Aim of the exercise |
Copy out every line containing the word "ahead".

Given data |
★ ★ ★ ★ ★

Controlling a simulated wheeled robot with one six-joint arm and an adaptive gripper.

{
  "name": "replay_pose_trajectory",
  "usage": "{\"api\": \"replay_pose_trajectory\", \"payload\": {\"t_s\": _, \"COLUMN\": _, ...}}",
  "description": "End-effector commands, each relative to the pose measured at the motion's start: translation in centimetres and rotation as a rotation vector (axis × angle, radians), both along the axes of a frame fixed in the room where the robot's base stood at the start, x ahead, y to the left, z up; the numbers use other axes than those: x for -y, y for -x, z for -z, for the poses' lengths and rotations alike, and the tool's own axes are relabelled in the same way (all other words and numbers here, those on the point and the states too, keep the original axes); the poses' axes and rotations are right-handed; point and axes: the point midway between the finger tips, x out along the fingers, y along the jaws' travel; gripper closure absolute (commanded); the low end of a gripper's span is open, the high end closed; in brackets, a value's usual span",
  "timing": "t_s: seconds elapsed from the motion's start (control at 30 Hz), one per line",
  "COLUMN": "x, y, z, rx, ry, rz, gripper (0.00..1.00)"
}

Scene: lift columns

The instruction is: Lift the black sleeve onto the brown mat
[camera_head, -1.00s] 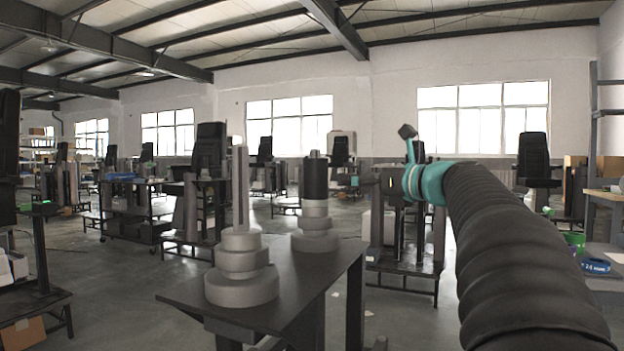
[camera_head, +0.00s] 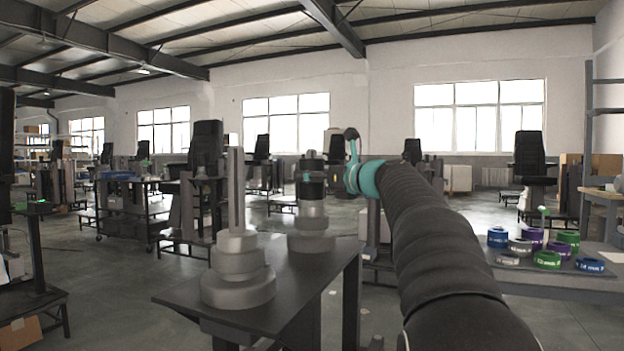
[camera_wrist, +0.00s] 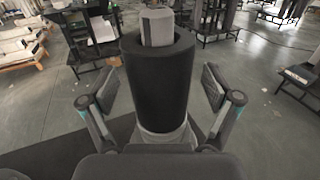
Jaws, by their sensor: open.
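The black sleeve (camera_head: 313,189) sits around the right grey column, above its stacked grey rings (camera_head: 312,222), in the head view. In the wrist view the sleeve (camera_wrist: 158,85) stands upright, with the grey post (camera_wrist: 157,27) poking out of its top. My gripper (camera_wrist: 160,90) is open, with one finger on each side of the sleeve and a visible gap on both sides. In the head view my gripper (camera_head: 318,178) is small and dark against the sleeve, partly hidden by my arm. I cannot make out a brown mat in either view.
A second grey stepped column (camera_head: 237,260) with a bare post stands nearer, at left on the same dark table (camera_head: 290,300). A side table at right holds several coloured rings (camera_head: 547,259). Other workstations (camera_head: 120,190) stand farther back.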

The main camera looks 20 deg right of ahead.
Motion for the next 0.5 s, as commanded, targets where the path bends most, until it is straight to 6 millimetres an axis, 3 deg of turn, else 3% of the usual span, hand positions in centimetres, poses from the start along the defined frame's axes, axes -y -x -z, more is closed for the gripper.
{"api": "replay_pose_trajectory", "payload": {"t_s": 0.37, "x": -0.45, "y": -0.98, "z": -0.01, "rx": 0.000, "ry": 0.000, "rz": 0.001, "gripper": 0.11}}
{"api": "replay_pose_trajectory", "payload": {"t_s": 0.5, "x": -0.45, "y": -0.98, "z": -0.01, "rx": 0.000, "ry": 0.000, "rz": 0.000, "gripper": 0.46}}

★ ★ ★ ★ ★

Exercise response |
  "description": "End-effector commands, each relative to the pose measured at the motion's start: translation in centimetres and rotation as a rotation vector (axis × angle, radians), both along the axes of a frame fixed in the room where the robot's base stood at the start, x ahead, y to the left, z up; the numbers use other axes than those: x for -y, y for -x, z for -z, for the poses' lengths and rotations alike, and the tool's own axes are relabelled in the same way (all other words and numbers here, those on the point and the states too, keep the original axes); the poses' axes and rotations are right-handed; point and axes: the point midway between the finger tips, x out along the fingers, y along the jaws' travel; gripper closure absolute (commanded); the low end of a gripper's span is open, the high end closed; in brackets, a value's usual span",
The main camera looks 20 deg right of ahead.

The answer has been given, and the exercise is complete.